Entries from a dataset
______

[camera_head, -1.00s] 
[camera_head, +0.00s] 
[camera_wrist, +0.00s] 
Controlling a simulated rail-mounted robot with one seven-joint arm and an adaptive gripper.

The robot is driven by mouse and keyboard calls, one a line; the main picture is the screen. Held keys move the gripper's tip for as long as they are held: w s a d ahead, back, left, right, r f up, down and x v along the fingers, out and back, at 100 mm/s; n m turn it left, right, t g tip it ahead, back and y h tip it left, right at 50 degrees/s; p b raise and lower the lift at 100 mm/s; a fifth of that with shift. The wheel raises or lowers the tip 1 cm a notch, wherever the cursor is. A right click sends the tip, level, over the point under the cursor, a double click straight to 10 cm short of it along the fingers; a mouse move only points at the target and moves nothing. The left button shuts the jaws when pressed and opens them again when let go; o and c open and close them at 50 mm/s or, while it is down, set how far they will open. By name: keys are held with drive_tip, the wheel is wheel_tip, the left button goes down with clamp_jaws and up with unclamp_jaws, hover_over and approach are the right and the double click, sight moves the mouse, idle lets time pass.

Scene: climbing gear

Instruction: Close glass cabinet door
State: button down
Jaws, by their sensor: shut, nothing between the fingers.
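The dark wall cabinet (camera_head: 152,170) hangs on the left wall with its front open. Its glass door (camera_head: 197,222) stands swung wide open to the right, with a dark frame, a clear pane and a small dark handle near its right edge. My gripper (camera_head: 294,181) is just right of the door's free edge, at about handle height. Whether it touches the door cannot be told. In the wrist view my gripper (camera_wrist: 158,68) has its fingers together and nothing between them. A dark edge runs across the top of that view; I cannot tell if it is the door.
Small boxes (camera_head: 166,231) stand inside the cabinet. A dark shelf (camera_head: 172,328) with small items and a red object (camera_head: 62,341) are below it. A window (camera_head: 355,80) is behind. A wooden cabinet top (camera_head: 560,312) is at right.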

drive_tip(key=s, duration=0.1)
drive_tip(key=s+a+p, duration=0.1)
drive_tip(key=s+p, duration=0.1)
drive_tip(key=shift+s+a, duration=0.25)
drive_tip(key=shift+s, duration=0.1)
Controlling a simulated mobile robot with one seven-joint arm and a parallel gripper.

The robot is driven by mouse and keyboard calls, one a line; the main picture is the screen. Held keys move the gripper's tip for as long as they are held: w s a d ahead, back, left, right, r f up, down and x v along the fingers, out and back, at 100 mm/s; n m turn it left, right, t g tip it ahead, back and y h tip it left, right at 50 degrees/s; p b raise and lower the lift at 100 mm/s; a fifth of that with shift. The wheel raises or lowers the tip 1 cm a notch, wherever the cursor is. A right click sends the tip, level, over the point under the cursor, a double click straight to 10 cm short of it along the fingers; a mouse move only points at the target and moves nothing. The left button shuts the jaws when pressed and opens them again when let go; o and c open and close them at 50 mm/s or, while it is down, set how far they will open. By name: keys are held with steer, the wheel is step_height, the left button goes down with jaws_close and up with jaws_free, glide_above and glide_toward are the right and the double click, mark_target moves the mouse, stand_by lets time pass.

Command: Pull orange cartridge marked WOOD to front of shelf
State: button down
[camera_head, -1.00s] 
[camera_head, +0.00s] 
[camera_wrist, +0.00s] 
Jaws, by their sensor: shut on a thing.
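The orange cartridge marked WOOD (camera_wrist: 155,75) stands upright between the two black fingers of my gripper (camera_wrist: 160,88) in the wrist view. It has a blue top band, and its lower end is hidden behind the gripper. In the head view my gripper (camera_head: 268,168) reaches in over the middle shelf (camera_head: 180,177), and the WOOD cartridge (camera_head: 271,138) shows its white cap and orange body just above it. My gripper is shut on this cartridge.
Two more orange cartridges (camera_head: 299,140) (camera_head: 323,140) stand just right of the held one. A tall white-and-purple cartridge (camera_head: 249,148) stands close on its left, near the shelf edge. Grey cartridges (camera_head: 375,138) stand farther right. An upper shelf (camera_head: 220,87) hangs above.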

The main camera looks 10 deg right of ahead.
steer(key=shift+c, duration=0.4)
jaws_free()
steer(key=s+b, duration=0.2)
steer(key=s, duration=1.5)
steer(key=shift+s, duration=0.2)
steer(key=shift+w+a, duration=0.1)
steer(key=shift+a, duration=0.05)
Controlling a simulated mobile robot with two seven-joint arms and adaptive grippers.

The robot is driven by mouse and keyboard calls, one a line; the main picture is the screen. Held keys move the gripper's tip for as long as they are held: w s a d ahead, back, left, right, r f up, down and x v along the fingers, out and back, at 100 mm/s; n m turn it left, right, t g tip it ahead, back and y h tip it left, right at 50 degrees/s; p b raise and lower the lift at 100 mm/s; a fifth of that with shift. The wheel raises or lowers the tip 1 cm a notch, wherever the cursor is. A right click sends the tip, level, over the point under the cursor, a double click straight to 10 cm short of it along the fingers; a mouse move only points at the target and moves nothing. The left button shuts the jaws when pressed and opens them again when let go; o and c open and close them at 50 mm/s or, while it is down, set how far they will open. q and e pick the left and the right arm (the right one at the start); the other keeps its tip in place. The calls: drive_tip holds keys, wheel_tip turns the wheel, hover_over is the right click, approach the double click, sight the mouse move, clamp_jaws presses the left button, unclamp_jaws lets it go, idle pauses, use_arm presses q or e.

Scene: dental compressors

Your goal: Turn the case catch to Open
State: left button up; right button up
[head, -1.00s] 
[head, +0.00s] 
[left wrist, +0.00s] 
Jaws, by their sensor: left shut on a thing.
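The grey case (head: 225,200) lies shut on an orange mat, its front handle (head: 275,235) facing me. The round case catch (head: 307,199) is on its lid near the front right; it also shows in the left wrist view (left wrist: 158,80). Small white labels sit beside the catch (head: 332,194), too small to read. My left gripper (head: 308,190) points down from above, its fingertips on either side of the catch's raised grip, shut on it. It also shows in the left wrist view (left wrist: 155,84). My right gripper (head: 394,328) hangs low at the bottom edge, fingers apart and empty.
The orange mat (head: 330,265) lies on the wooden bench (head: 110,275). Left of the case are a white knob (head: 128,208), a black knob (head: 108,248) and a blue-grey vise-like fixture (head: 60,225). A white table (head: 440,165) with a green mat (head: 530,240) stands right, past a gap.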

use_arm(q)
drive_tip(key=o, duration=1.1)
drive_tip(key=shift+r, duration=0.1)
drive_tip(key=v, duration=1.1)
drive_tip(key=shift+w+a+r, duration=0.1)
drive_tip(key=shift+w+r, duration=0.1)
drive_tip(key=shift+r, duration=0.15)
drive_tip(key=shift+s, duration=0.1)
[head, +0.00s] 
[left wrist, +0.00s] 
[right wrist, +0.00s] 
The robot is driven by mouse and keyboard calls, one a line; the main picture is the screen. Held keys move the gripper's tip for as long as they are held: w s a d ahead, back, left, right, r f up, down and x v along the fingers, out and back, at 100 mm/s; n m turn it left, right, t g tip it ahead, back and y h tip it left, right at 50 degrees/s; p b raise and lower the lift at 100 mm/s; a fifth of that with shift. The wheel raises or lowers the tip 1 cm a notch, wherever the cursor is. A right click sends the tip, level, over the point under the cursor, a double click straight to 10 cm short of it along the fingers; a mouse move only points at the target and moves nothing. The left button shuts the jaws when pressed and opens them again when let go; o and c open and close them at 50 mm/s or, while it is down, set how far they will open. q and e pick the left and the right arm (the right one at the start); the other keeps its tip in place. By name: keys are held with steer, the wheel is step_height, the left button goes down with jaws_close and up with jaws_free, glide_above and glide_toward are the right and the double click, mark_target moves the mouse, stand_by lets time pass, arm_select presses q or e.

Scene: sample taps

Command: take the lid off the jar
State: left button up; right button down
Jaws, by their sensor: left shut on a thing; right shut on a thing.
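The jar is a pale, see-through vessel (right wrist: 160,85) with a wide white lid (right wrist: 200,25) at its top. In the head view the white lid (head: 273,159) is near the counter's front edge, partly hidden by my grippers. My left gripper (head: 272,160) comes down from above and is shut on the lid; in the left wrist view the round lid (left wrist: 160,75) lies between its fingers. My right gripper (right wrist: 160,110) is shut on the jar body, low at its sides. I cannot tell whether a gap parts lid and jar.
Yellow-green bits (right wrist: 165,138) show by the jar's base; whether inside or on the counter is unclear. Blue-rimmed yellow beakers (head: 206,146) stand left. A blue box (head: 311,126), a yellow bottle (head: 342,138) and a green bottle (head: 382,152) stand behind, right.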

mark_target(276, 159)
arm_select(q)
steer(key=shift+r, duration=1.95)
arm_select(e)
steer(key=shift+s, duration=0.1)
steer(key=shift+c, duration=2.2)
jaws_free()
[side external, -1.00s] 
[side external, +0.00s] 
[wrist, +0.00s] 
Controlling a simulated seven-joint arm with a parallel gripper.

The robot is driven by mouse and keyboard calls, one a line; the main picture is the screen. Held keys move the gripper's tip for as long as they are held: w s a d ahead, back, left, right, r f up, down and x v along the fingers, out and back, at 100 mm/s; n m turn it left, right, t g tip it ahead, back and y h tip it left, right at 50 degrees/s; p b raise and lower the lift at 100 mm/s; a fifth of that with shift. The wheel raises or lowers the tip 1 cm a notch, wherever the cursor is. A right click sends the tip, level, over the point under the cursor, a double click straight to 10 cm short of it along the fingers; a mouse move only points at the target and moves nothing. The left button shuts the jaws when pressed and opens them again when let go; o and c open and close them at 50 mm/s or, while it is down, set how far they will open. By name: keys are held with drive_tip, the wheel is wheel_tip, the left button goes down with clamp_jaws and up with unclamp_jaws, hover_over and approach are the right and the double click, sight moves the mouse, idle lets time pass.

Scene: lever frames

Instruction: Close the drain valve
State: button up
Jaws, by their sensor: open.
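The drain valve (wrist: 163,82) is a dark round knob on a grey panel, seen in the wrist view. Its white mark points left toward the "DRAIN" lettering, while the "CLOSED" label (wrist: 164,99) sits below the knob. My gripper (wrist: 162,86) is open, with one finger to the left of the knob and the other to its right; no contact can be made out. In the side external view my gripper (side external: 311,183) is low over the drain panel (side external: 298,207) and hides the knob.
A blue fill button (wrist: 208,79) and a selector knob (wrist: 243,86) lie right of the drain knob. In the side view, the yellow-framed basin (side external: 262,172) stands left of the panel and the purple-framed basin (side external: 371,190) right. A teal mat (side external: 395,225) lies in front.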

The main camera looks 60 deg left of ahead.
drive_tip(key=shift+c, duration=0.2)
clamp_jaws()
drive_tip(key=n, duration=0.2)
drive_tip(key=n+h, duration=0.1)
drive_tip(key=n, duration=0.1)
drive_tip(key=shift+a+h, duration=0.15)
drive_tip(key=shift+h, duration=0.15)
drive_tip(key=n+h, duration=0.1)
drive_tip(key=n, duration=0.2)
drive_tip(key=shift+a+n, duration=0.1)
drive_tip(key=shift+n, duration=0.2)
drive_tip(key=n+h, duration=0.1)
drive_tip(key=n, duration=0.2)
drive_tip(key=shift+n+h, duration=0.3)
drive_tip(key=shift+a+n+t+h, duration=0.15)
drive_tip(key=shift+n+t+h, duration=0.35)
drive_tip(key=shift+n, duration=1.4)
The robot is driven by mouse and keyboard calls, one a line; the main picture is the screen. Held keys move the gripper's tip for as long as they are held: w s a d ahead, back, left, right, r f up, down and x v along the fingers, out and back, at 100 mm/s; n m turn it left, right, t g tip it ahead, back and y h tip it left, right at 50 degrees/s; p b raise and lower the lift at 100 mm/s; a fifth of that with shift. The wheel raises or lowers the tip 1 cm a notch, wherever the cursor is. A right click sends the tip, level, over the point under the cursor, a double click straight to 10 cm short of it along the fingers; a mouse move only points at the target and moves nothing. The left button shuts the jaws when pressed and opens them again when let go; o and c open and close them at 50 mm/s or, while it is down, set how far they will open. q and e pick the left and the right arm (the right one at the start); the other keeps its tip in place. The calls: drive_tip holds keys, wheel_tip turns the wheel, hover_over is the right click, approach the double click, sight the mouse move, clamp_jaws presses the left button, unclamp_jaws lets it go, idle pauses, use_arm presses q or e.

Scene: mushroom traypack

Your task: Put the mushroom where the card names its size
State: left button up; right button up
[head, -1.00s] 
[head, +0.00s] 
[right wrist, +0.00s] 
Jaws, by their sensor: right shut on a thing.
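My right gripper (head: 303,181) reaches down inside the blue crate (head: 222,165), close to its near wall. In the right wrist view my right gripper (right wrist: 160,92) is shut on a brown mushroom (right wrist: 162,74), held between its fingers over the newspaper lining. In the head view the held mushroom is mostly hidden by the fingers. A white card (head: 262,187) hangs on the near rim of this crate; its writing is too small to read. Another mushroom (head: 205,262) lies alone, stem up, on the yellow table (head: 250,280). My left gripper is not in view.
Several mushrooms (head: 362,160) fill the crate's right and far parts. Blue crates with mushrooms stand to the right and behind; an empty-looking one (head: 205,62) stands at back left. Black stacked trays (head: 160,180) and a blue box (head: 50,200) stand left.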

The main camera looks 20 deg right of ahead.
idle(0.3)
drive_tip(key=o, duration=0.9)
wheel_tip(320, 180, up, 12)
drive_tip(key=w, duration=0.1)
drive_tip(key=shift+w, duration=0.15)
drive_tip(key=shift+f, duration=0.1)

______

> [What to work on] Check each line of the listing above for the string "parallel", then report only how many lines have it.

> [Solution for this problem] 2